Ceux-ci assurent une réponse téléphonique en première ligne, et peuvent se déplacer sur les lieux en cas de besoin.
Communiqué de la PJJ
Mais malgré ces assurances, peu de familles d'accueil se bousculent au portillon. "On peut penser que le mode d'indemnisation explique en partie nos difficultés" reprend Sylvie Mayayo. Et pour cause, contrairement aux familles d'accueil de l'Aide sociale à l'enfance (ASE), qui touche un salaire mensuel déterminé par le département, les familles d'accueil pour jeunes délinquants touchent une indemnité journalière de 45 euros par jour. Qui, rapportée au mois, est moins élevée que le montant mensuel touché par une assistante sociale de l'ASE, pour une mission parfois plus difficile.
Cette somme est fixée par le gouvernement et son augmentation ne semble pas être à l'ordre du jour. Enfant difficile, maigre indemnisation... Voilà les critères qui peuvent expliquer le manque de volontaires. Pourtant, selon Sylvie Mayayo, "les familles volontaires gagnent à soutenir l'État dans ses missions d'accueil. C'est une très belle action civique, citoyenne et cela aide ces jeunes à se reconstruire, sans être réduits à leurs infractions".
La famille d'accueil, outil de réinsertion optimale ?

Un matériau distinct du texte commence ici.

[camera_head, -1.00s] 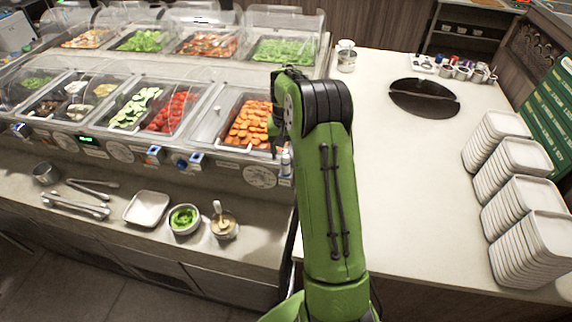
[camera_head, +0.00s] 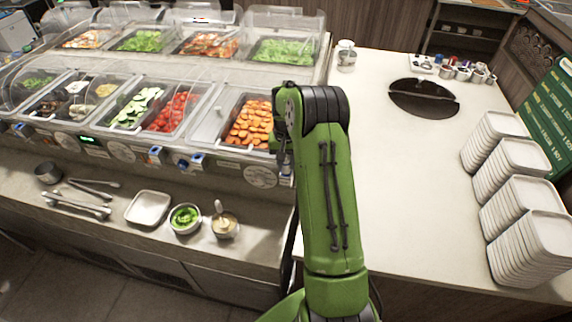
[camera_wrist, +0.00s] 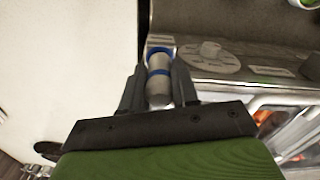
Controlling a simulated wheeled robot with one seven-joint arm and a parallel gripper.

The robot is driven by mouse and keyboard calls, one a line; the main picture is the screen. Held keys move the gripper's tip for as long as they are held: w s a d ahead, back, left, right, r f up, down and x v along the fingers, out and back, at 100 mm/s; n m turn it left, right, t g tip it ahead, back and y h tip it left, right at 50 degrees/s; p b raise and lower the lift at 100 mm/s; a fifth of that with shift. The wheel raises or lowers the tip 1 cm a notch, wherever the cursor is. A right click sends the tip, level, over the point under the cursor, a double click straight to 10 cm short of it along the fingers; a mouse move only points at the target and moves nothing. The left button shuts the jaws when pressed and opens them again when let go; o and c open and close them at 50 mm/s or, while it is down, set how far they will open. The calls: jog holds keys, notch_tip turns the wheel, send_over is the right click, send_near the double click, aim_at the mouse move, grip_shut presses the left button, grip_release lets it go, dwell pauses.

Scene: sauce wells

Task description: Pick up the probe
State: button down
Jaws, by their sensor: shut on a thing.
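The probe (camera_wrist: 158,84) is a short pale grey cylinder with blue bands, seen in the wrist view. It lies between the two dark fingers of my gripper (camera_wrist: 159,88), which are shut on it. Its far end is by the grey front panel of the food counter, and I cannot tell whether it touches that panel. In the head view my green arm reaches up to the counter's right end. My arm hides the fingertips and most of the probe there.
A round dial (camera_head: 261,175) is on the counter front, left of my arm. Carrots fill a bin (camera_head: 250,122) just behind. A pale worktop (camera_head: 400,170) with plate stacks (camera_head: 527,245) lies right. A tray (camera_head: 148,208) and bowls stand on the lower shelf.

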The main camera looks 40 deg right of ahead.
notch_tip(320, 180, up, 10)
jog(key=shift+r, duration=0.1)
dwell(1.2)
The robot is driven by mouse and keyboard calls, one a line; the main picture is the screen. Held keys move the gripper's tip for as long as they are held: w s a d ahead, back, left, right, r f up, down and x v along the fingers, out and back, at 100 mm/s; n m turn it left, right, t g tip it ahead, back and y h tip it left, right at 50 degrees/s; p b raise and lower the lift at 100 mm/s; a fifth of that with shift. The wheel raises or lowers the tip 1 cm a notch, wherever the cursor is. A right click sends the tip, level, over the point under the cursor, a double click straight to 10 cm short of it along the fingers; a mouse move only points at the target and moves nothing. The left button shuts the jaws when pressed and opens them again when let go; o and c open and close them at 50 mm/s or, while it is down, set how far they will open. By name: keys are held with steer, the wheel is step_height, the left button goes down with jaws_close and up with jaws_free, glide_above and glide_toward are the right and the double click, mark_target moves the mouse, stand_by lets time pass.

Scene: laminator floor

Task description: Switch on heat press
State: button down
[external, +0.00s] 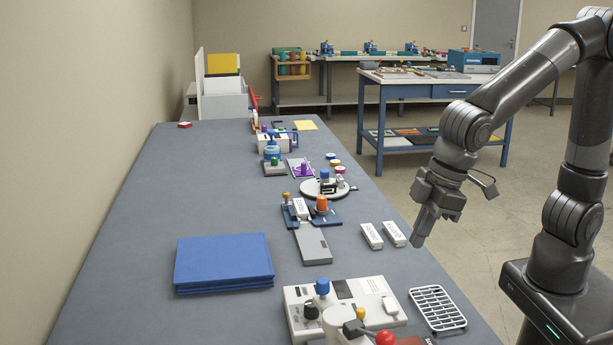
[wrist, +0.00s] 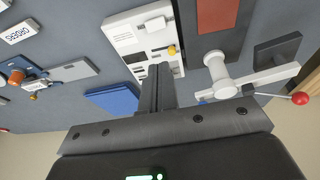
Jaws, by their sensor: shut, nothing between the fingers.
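The heat press stands at the near end of the bench, partly cut off by the external frame. Its white box (external: 345,292) carries a blue knob (external: 322,287), a black knob (external: 311,311), a small yellow knob (external: 360,313) and a white raised piece (external: 390,305). A red ball (external: 385,339) ends its lever. The wrist view shows the white box (wrist: 125,38), its yellow knob (wrist: 172,50) and the red ball (wrist: 300,98). My gripper (external: 418,240) is shut and empty, pointing down near the bench's right edge, apart from the press. Its fingers (wrist: 155,88) cover part of the wrist view.
A wire rack (external: 437,307) lies right of the press. Two white labelled blocks (external: 371,236) (external: 394,234) lie left of my gripper. A blue stack (external: 223,262) lies on the left, with jigs (external: 314,246) and small tools farther back. The bench's left side is mostly clear.

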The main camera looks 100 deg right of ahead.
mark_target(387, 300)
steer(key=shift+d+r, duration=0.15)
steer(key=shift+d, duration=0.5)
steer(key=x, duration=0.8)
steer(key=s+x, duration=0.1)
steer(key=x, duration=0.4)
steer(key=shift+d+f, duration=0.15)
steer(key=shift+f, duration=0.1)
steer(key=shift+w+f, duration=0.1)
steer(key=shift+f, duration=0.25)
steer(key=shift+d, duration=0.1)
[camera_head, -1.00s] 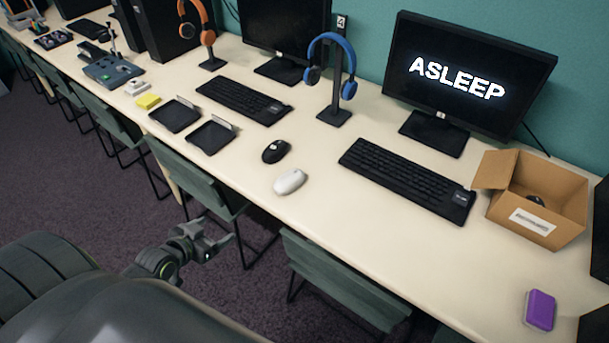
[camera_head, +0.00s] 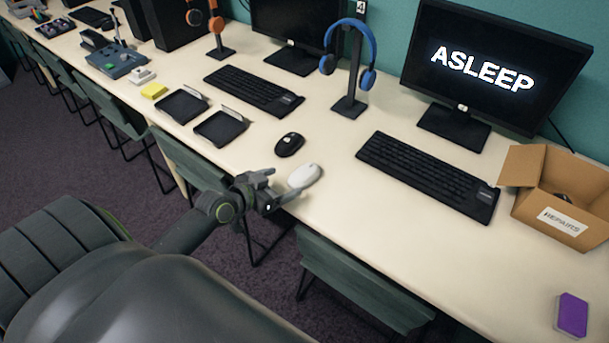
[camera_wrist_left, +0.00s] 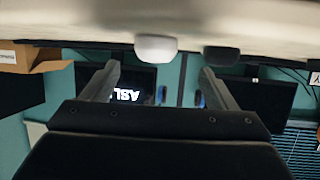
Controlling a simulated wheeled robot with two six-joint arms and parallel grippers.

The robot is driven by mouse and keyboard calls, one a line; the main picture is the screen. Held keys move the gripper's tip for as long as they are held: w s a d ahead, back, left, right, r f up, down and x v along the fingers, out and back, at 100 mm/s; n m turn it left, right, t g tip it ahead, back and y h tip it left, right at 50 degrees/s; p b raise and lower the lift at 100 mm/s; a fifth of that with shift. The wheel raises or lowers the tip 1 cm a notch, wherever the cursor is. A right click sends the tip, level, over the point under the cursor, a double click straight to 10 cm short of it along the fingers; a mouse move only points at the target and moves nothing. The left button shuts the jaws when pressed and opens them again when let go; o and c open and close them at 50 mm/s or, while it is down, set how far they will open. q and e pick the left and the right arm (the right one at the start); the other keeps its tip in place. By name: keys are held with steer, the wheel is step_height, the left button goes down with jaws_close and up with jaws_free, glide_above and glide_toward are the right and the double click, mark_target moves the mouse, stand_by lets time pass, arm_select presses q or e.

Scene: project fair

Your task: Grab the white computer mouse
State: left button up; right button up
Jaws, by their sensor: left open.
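The white computer mouse (camera_head: 305,175) lies on the cream table near its front edge. It also shows in the left wrist view (camera_wrist_left: 156,47), where the picture is upside down, ahead of the fingers and nearer the left finger. My left gripper (camera_head: 277,188) is open and empty at the table's front edge, just to the left of the white mouse. In the head view its fingertips look close to the mouse; I cannot tell whether they touch. A black mouse (camera_head: 289,144) lies just behind the white one. My right gripper is not in view.
A black keyboard (camera_head: 428,176) lies right of the mice, and an open cardboard box (camera_head: 566,221) labelled REPAIRS stands farther right. Two black trays (camera_head: 220,128) lie to the left. Chairs (camera_head: 360,285) stand along the front edge. Table front right is clear except a purple block (camera_head: 573,314).

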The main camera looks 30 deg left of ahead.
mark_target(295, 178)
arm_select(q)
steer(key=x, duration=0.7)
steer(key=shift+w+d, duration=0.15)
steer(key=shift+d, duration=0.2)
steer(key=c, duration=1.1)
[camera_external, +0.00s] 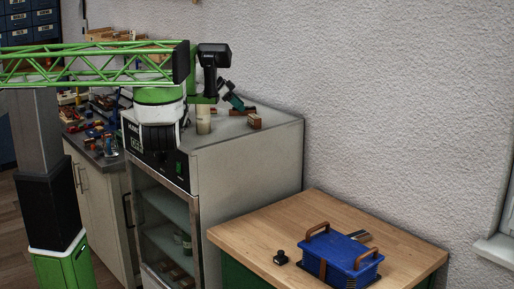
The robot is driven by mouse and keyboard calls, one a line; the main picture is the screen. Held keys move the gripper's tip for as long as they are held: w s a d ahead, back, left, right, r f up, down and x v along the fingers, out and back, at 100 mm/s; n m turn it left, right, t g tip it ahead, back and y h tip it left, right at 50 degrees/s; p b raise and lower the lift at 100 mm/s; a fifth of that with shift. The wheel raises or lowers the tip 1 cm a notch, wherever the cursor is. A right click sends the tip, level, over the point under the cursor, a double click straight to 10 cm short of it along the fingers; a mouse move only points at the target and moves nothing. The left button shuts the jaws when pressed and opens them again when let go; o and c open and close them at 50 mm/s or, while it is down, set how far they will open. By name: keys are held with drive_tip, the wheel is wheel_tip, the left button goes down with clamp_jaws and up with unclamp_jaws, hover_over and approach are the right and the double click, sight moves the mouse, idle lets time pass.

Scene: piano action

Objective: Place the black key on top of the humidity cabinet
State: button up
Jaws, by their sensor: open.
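The humidity cabinet (245,160) is a grey box with a glass door and a dark control panel, left of centre. Its grey top carries a few small things. My gripper (236,103) appears as a small dark end piece low over the cabinet top, partly hidden by my arm. Its jaws are open, and I see nothing held in them. I cannot surely identify the black key. A small dark, flat piece (359,237) lies by the blue box on the wooden bench, too small to tell if it is the key.
On the cabinet top stand a beige cylinder (203,119) and a small brown block (255,121). The wooden bench (265,228) at right holds a blue box (340,258) with brown handles and a small black knob-like thing (280,257). A cluttered counter (88,146) stands left.

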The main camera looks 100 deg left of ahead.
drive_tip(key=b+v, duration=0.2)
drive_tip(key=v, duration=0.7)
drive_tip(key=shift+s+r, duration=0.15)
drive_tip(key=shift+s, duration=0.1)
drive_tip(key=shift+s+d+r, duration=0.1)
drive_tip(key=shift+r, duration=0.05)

En effet, remettre un jeune au sein d'un collectif, d'une cellule familiale "permet de proposer un accompagnement adapté aux profils de certains mineurs qui ont besoin d'un contexte de vie stable et sécurisant pour poursuivre leur projet d'insertion sociale et professionnelle". Projet qu'ils ne pourraient atteindre "dans leur environnement quotidien, parfois à l'origine de leurs parcours délictuels".
Mais en Franche-Comté, seuls 20 jeunes, sur les plus de 850 suivis par la PJJ, ont été placés hors de leur famille. 19 au sein du seul établissement de placement et de réinsertion active de Franche-Comté, situé à Besançon, ou dans des foyers de jeunes travailleurs. Et un seul, on l'a dit, dans l'unique famille d'accueil.
Il n'y a pas une solution unique à la réinsertion d'un jeune ayant commis des infractions. Parfois, il est mieux qu'il reste chez lui ou aille en foyer plutôt qu'en famille d'accueil. Mais il est vrai que nous faisons avec nos capacités et structures d'accueil disponibles.
Communiqué de la PJJ
En plus des familles d'accueil, un manque d'éducateurs de la Protection Judiciaire de la Jeunesse
Ce qui influence, forcément, les décisions de la PJJ, plus amenée à laisser les jeunes chez eux par manque d'établissements adaptés, de places en foyer et donc de famille d'accueil. Des jeunes qui seraient plus épanouis en famille d'accueil sont donc dans un dispositif qui ne leur permet pas une reconstruction optimale, alors que le manque d'éducateurs d’éducateurs de la PJJ se fait aussi sentir, poussant à faire appel à de nombreux contractuels.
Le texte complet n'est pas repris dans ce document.